* [What is needed]: Give a verbatim repeat of the lines that run from the line containing "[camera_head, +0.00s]" to the end of the data below.

* [Dataset excerpt]:
========================================

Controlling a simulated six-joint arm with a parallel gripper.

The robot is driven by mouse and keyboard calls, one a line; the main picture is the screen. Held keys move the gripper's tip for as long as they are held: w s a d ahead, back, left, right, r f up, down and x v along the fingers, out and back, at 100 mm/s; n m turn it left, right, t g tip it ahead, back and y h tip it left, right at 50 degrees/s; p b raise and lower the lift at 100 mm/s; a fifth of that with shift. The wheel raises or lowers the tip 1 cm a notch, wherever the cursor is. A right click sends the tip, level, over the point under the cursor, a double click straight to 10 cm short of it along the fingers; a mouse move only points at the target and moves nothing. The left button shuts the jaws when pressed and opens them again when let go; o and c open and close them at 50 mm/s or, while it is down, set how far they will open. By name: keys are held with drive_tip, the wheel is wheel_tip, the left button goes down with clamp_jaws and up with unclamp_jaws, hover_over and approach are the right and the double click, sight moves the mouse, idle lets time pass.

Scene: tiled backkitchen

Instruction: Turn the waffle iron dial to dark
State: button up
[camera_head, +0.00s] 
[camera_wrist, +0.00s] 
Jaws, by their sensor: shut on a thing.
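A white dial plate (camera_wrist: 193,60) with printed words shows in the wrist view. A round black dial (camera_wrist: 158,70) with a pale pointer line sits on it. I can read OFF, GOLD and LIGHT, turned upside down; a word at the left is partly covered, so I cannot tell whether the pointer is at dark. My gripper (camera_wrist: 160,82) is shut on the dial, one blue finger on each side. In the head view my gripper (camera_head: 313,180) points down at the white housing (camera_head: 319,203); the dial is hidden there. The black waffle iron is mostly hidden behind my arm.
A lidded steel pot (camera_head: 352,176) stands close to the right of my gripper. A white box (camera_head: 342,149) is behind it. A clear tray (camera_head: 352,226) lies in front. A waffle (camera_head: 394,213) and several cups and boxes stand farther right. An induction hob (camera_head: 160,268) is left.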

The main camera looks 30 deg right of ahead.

========================================

* [Exercise answer]:
[camera_head, +0.00s] 
[camera_wrist, +0.00s] 
Jaws, by their sensor: shut on a thing.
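A white dial plate (camera_wrist: 193,60) with printed words shows in the wrist view. A round black dial (camera_wrist: 158,70) with a pale pointer line sits on it. I can read OFF, GOLD and LIGHT, turned upside down; a word at the left is partly covered, so I cannot tell whether the pointer is at dark. My gripper (camera_wrist: 160,82) is shut on the dial, one blue finger on each side. In the head view my gripper (camera_head: 313,180) points down at the white housing (camera_head: 319,203); the dial is hidden there. The black waffle iron is mostly hidden behind my arm.
A lidded steel pot (camera_head: 352,176) stands close to the right of my gripper. A white box (camera_head: 342,149) is behind it. A clear tray (camera_head: 352,226) lies in front. A waffle (camera_head: 394,213) and several cups and boxes stand farther right. An induction hob (camera_head: 160,268) is left.

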The main camera looks 30 deg right of ahead.

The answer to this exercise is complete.